Who are your biggest role models?
I admire those Irish leaders, male and female, who over the last 40 to 50 years have given our country a global reputation for commerce. Irish companies and their management are very well regarded.
Outside of Ireland those women at the top of the business world also influence me. These include Meg Wittman, Indra Nooyi, Mary Barra and Ginni Rometty. There is a shared message of how difficult the road to success can be, the importance of hiring the right team around you and of course a “never give up” attitude.
What is the best piece of leadership advice you have received?
If you are to perform at your peak it is not sufficient to excel in one area at the expense of neglecting other areas. You may be achieving your current business goals but are you looking after your health? By taking care of yourself, you can take care of others and you can influence others to do the same. In fact by taking care of yourself, you will be a better leader and will make wiser decisions for the business.
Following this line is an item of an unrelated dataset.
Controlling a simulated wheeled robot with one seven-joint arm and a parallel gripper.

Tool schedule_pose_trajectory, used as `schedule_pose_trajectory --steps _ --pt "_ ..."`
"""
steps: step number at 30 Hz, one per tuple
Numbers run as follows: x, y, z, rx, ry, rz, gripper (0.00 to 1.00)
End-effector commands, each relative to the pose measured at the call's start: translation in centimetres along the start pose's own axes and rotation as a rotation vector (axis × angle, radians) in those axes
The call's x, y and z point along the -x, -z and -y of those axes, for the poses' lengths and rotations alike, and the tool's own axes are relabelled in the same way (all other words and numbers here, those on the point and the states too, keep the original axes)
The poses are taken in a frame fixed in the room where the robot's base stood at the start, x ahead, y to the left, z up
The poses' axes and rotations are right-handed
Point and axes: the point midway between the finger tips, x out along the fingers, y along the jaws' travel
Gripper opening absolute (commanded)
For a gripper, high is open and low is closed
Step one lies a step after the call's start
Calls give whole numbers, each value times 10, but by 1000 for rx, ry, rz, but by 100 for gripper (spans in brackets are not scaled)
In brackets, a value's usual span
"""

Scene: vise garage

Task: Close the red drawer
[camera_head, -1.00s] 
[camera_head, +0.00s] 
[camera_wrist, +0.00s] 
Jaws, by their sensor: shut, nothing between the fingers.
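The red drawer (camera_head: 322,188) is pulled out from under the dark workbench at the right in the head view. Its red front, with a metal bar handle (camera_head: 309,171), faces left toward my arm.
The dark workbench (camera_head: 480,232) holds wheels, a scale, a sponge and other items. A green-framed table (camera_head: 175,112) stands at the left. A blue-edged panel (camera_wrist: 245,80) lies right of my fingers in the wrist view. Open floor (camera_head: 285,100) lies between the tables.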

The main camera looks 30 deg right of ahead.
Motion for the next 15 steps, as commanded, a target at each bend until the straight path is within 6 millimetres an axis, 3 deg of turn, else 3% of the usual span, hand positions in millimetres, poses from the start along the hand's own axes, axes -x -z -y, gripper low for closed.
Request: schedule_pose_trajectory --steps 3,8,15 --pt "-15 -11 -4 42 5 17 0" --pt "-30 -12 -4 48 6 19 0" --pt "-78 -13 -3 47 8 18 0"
They used a great analogy. Every time we fly on a plane we are reminded that In the unlikely event of cabin decompression, all passengers are instructed to don their own oxygen mask before aiding the person sitting beside them, even if that person is a child.
In other words, you are no good to anyone else if you are overcome by smoke inhalation. The same holds true for the health and wellbeing of a leader.
Haters, back off! What’s your best comeback to naysayers?
Good things come to those who work hard, never lose sight of the why, never compromise their values, always keep their promises to their customers and enjoy both what they do and the people they work with.